Nesses processos, por meio de um rigoroso sistema de controle contábil e financeiro, a Justiça Eleitoral analisa se houve aplicação irregular dos recursos públicos, bem como o recebimento de valores de fontes vedadas ou de origem não identificada. Constatada a ilicitude, os partidos e candidatos são condenados a recolher o respectivo valor à União Federal. Compete ao Juiz da Zona Eleitoral (1ª instância) o processamento e julgamento da prestação de contas dos diretórios partidários municipais, bem como dos candidatos aos cargos de vereador, prefeito e vice-prefeito. Por seu turno, compete originariamente ao Tribunal Regional Eleitoral o processamento e julgamento das contas prestadas pelos diretórios estaduais, bem como dos candidatos aos cargos de deputado estadual, deputado federal, governador, vice-governador e senador da República. Por fim, compete ao Tribunal Superior Eleitoral processar e julgar as contas dos diretórios partidários nacionais, além das contas de campanha dos candidatos a presidente e vice-presidente da república.
Depois de transitado em julgado e não recolhida voluntariamente o valor da condenação em erário federal, cópia da decisão é encaminhada à Advocacia-Geral da União para o cumprimento forçado da condenação nos próprios autos por meio do procedimento disciplinado pelo artigo 523 e seguintes do Código de Processo Civil. Para tanto, os Advogados da União orientam suas atuações pela Lei 9.469/97 e pelo capítulo VII da Portaria nº 01/2021 da Procuradoria-Geral da União.

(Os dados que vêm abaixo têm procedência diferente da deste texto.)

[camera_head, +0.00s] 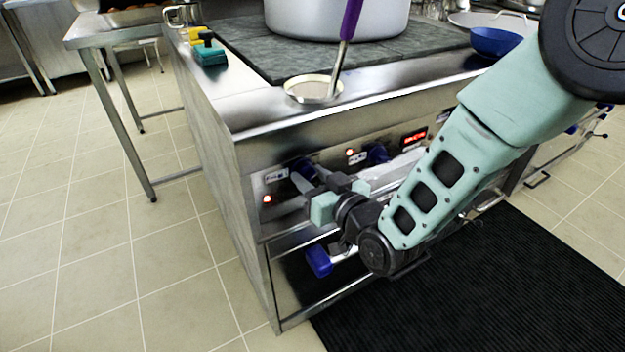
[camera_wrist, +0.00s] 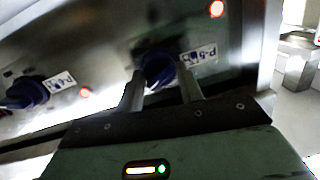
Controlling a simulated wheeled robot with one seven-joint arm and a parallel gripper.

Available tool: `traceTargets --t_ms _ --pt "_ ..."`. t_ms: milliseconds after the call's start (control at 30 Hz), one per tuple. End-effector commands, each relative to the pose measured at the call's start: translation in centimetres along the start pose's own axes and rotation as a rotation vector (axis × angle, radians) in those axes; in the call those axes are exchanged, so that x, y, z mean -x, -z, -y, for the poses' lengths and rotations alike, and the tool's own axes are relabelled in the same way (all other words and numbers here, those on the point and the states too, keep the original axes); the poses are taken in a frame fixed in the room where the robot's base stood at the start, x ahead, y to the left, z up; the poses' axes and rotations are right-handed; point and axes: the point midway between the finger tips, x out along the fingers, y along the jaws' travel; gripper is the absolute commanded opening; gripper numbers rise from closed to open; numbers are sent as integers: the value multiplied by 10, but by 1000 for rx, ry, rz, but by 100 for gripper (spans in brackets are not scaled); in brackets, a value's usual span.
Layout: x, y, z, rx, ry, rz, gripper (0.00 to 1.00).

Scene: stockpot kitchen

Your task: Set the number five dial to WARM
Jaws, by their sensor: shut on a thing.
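The number five dial (camera_head: 304,167) is a dark blue knob on the stove's steel front, at its left end. It also shows in the wrist view (camera_wrist: 155,66), beside a white label (camera_wrist: 201,55) that seems to read P-5. My gripper (camera_head: 308,177) reaches the panel from the front, and its two fingers are shut on this dial, one on either side, as the wrist view (camera_wrist: 161,84) shows. The dial's pointer and any WARM mark cannot be made out.
A second blue dial (camera_head: 377,153) sits to the right on the panel, with a red display (camera_head: 415,136) beyond it. Red lights (camera_head: 267,199) glow on the panel. A blue handle (camera_head: 318,260) is below my gripper. A stockpot (camera_head: 335,15) stands on top.

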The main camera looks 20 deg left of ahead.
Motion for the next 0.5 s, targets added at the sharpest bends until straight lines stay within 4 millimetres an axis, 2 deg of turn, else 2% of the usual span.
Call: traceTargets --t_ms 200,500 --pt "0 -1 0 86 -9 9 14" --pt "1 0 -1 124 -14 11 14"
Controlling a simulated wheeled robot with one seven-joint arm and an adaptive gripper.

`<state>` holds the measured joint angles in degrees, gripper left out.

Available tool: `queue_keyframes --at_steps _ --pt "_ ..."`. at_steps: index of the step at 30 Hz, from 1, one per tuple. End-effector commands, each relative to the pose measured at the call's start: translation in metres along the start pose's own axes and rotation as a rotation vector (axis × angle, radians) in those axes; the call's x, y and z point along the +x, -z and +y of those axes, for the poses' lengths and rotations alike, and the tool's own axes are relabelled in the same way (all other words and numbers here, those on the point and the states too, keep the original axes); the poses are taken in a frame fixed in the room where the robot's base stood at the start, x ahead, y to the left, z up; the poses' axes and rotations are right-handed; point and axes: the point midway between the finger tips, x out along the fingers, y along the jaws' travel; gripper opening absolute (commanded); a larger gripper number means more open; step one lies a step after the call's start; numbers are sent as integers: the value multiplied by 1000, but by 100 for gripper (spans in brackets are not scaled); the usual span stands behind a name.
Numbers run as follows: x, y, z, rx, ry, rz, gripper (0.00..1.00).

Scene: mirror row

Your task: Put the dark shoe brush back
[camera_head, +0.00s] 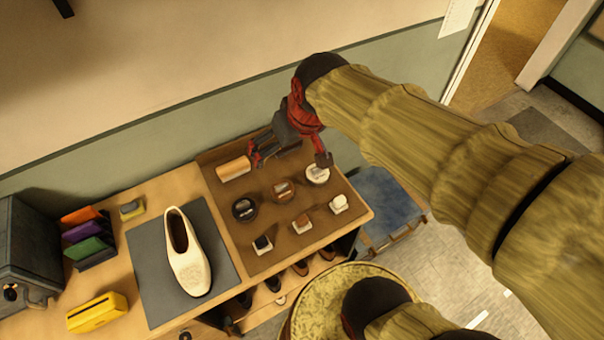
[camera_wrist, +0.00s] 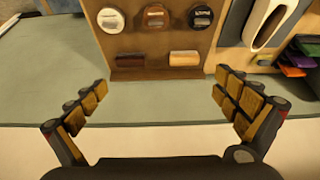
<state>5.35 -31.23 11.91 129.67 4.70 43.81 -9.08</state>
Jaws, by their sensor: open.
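The dark shoe brush (camera_wrist: 130,61) appears in the wrist view as a dark brown block near the wall-side edge of the brown mat (camera_wrist: 158,72). A light tan brush (camera_wrist: 184,58) lies beside it and also shows in the head view (camera_head: 233,169). My gripper (camera_wrist: 160,82) is open and empty, its fingers spread wide with the dark brush ahead, left of centre. In the head view my gripper (camera_head: 289,157) hangs over the back of the mat (camera_head: 285,222). I cannot make out the dark brush there; the gripper seems to hide it.
A cream shoe (camera_head: 187,254) lies on a grey mat at left. The wall (camera_head: 150,158) runs close behind the bench. A blue-topped stool (camera_head: 388,204) stands right.

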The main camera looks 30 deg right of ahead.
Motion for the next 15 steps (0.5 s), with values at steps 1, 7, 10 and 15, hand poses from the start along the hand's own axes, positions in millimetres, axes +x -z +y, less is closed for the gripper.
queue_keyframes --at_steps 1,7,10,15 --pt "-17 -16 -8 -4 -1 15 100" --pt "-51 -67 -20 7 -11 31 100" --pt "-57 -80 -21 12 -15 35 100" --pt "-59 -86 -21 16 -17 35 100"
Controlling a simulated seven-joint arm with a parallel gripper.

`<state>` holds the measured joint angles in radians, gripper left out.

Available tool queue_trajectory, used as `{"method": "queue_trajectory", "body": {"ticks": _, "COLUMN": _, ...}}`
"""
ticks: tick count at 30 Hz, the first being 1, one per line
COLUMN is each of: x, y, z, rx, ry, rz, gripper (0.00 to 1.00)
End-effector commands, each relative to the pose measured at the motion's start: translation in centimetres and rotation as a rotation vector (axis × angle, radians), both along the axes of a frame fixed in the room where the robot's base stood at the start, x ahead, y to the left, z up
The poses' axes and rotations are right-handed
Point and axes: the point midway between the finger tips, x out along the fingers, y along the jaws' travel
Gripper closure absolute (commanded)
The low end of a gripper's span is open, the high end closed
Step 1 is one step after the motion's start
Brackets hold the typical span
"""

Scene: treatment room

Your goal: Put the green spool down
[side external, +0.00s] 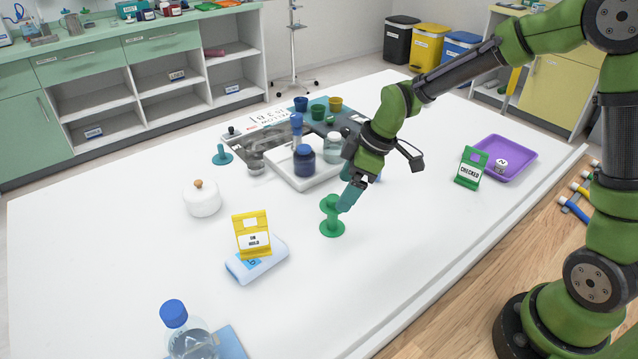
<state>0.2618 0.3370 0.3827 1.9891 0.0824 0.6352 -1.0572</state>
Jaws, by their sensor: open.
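The green spool (331,226) stands upright on the white table (420,260), near its middle, with its round base flat on the surface. My gripper (346,198) is open at the spool's upper end, coming down from the upper right. Its teal fingers overlap the top of the spool in the side view. I cannot tell whether a finger still touches it.
A yellow "on hold" sign (252,236) stands on a white-blue pack left of the spool. Behind it are a white pot (202,198) and a white tray with jars (305,160). A purple tray (510,155) and green "checked" sign (470,168) stand right.

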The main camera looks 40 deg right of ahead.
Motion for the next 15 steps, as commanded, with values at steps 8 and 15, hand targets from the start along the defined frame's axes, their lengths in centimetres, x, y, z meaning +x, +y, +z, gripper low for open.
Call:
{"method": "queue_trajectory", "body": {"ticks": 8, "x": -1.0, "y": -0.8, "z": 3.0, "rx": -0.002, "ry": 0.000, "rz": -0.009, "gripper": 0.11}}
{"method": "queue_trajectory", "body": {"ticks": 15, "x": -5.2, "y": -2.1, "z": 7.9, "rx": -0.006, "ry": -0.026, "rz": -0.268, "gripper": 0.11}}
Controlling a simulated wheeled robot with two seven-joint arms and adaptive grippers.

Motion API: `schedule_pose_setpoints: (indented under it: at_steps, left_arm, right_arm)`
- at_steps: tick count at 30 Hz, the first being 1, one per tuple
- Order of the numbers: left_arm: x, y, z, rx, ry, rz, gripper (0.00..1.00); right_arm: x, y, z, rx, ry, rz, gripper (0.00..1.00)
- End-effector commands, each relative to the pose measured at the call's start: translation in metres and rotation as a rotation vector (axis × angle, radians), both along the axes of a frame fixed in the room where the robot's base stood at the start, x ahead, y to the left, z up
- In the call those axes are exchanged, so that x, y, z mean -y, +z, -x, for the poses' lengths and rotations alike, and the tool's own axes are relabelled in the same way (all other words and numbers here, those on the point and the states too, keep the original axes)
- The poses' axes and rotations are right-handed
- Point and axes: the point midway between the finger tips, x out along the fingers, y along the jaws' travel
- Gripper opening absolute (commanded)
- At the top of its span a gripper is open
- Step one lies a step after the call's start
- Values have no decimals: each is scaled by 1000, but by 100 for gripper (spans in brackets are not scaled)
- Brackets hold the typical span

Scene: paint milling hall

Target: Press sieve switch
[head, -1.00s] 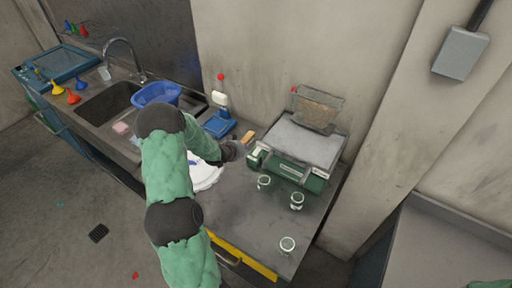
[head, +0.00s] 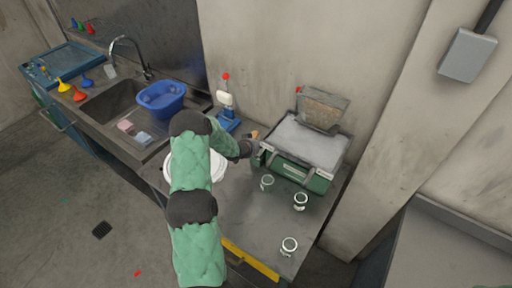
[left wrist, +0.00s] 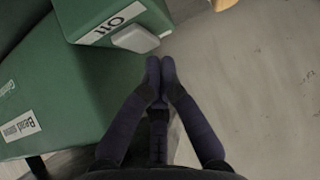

Tal como na Justiça Comum, no âmbito da especializada são autorizados todos os meios coercitivos para reaver o dinheiro ao erário, tais como penhora de ativos financeiros e bens imóveis, ressalvadas as impenhorabilidades legais.
Digno de nota, diferentemente da condenação de recolhimento ou restituição ao erário, a cobrança judicial de multas por infração à legislação eleitoral, nos termos do artigo 367 do Código Eleitoral e Resolução TSE 21975/2004, é atribuição da Procuradoria-Geral da Fazenda Nacional (PFN) após a inscrição em Dívida Ativa e por ajuizamento de um procedimento autônomo de execução fiscal sempre em primeira instância, na forma da Lei 6.830/80.
Nesse rumo, segundo a súmula 68 do TSE, a União é parte legítima para requerer a execução de astreintes, fixada por descumprimento de ordem judicial no âmbito da Justiça Eleitoral. A maioria dos casos de descumprimento de ordem judicial, inclusive com fixação de multa diária, ocorre nas representações eleitorais por propaganda irregular que, além da astreinte, podem resultar em multa por infração à legislação eleitoral, cuja atribuição na cobrança já pertence ao Procurador da Fazenda Nacional.
Além disso, a PFN inscreve em Dívida Ativa as astreintes que possuem previsão expressa dessa medida no Código de Processo Civil, como a multa por atentado à dignidade da Justiça (art. 77, §2º, CPC) e multa por má-fé no requerimento de gratuidade da Justiça (art. 100, parágrafo único, CPC).
Nos demais casos, compete aos Advogados da União promover o cumprimento forçado de astreintes fixadas pela Justiça Eleitoral pelo rito do citado artigo 523 e seguintes do CPC, em especial a multa por descumprimento dos limites de gastos fixados para a campanha (artigo 18-B da Lei 9504/97) e multa por desaprovação de contas partidárias com devolução da importância apontada como irregular (artigo 37 da Lei 9096/95), arbitradas em processos de prestação de contas eleitorais, bem como nas hipóteses de multas por litigância de má-fé fixadas em favor da União ou pela prática de ato atentatório à dignidade da justiça, que devem ser promovida nos próprios autos do processo (artigo 777, CPC).
Em números, de acordo com os últimos dados disponibilizados pelo TSE datam de 2020, no qual consta que foram devolvidos ao erário pelos partidos políticos e candidatos neste ano mais de R$ 88 milhões.